Re-Analysis of Study 3

Show Code
np.random.seed(189123789)  # Seed for reproducibility
sns.set_style("ticks")
sns.set_context("talk")
_, ax = plt.subplots(1, 1, figsize=(6.38, 5))
pal = sns.color_palette()
nboots = 5000
filename = "Data_S3.csv"
title = ""

data = pd.read_csv(f"Original Data/{filename}")
data["response"] = data.response.map(
    {
        "Strongly Reject": -2,
        "Weakly Reject": -1,
        "Weakly Accept": 1,
        "Strongly Accept": 2,
    }
)
data["condition"] = data.condition.map(
    {"Gains 20-Losses 40": 0, "Gains 40-Losses 20": 2, "Gains 40-Losses 40": 1}
)
data["pair"] = data.apply(lambda x: f"{x.gain:.0f}-{x.loss:.0f}", axis=1)
data["is_common"] = data.pair.map(dict_common_s3)
n_parts = data["sub"].shape[0] / 256
data["sub_id"] = np.repeat(np.arange(n_parts), 256)
chosen = [False] * (576 - 36) + [True] * 36
data["is_randomly_chosen"] = data.groupby("sub_id").pair.transform(
    lambda x: np.random.choice(chosen, 256, replace=False)
)
data_common = data[data.is_common]
data_random = data[data.is_randomly_chosen]
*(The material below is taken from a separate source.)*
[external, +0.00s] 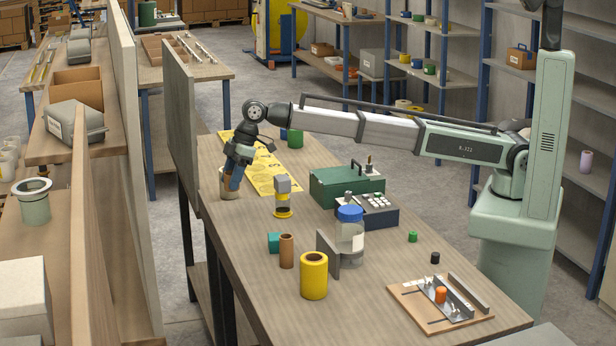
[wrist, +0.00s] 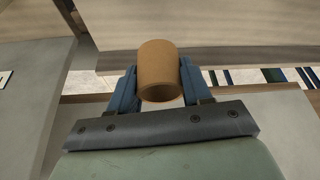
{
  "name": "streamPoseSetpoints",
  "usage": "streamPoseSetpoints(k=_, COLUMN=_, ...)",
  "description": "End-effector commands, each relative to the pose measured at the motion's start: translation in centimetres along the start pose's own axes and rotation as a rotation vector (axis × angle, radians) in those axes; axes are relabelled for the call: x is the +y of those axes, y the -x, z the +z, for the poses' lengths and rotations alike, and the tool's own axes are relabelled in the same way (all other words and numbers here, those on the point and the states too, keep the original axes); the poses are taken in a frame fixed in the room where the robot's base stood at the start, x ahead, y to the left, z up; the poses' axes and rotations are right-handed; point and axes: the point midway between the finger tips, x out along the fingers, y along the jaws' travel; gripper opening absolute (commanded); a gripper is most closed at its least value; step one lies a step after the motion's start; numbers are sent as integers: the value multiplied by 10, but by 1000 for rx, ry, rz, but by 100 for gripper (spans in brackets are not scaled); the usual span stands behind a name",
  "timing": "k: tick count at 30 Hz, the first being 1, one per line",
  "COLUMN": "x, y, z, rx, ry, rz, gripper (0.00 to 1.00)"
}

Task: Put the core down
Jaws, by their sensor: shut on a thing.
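My gripper (external: 231,176) is at the far left end of the workbench (external: 375,260), pointing down. It is shut on a tan cardboard core (external: 229,191), which shows below the blue fingers. In the wrist view the core (wrist: 158,68) sits between the two fingers (wrist: 158,90), its open end facing the camera. The core is at or just above the bench top near its left edge; I cannot tell whether it touches.
A yellow printed sheet (external: 262,172) lies to the right of my gripper. A grey-and-yellow device (external: 282,195), a green box (external: 346,186), a brown cylinder (external: 286,250), a yellow roll (external: 314,275) and a blue-lidded jar (external: 350,240) stand nearer. A dark panel (external: 181,130) rises beyond the bench's left edge.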

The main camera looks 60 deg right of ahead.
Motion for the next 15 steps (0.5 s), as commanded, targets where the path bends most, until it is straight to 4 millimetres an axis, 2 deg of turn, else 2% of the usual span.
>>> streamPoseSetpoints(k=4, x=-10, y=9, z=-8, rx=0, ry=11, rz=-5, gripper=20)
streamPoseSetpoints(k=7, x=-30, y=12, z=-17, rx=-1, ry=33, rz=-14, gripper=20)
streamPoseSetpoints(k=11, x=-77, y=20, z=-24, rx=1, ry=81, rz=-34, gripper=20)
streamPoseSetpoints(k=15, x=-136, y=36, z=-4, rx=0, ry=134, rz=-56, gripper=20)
datasets = [data, data_random, data_common]
labels = ["All Lotteries", "Random Subset", "Common Lotteries"]
markers = ["o", "s", "D"]
xpos = [np.arange(0, 3, 1) - 0.1, np.arange(0, 3, 1), np.arange(0, 3, 1) + 0.1]


sns.set_context("talk")
for d, l, m, x, c in zip(datasets, labels, markers, xpos, pal):
    try:
        lambd = np.load(
            f"Buffer/Saved Lambdas/Lambda - {l} - {filename} - Clustered.npy"
        )
        blambd = np.load(
            f"Buffer/Saved Lambdas/BootLambdas - {l} - {filename} - Clustered.npy"
        )
    except FileNotFoundError:
        lambd, blambd = bootstrap_lambda_between_s3_clustered(d, nboots)
        np.save(
            f"Buffer/Saved Lambdas/Lambda - {l} - {filename} - Clustered.npy", lambd
        )
        np.save(
            f"Buffer/Saved Lambdas/BootLambdas - {l} - {filename} - Clustered.npy",
            blambd,
        )
    ax.scatter(x, lambd, label=l, marker=m)
    llci, ulci = np.abs(lambd - np.percentile(blambd, [2.5, 97.5], axis=0))
    ax.errorbar(x, lambd, [llci, ulci], color=c, alpha=1, fmt="none", lw=2)

ax.axhline(1, lw=0.6, color="black")
sns.despine(ax=ax)
ax.set_title(title)
ax.set_xticks([0, 1, 2])
ax.set_ylabel(r"$\lambda = \frac{-\beta_{L}}{\beta_{G}}$", size=12)
ax.set_xticklabels(["20G-40L", "40G-40L", "40G-20L"])
ax.legend(title="", frameon=False, loc=2)
plt.tight_layout()
plt.savefig("Figures/Figure 5.png", dpi=100);

In table form:

Show Code
lambdas = []
for filename, ax, title in zip(["Data_S3.csv"], axes, ["S3"]):
    for d, l, x, c in zip(datasets, labels, xpos, pal):
        lambd = np.load(
            f"Buffer/Saved Lambdas/Lambda - {l} - {filename} - Clustered.npy"
        )
        lambdas.append(lambd)
df_lambdas = pd.DataFrame(lambdas)
df_lambdas.columns = ["20G - 40L", "40G - 40L", "40G - 20L"]
df_lambdas["Subset"] = np.tile(
    ["All Lotteries", "Random Subset", "Common Lotteries"], 1
)
df_lambdas.set_index(["Subset"])
20G - 40L 40G - 40L 40G - 20L
Subset
All Lotteries 0.735418 1.244776 1.859524
Random Subset 0.653839 1.154495 2.241193
Common Lotteries 0.887531 1.306122 1.123239

Study 3 also shows limited evidence that decision by sampling is a driver of loss aversion: while their model would have predicted the "40G - 40L" and "40G - 20L" to be different, they seem to be identical when considering the common lotteries.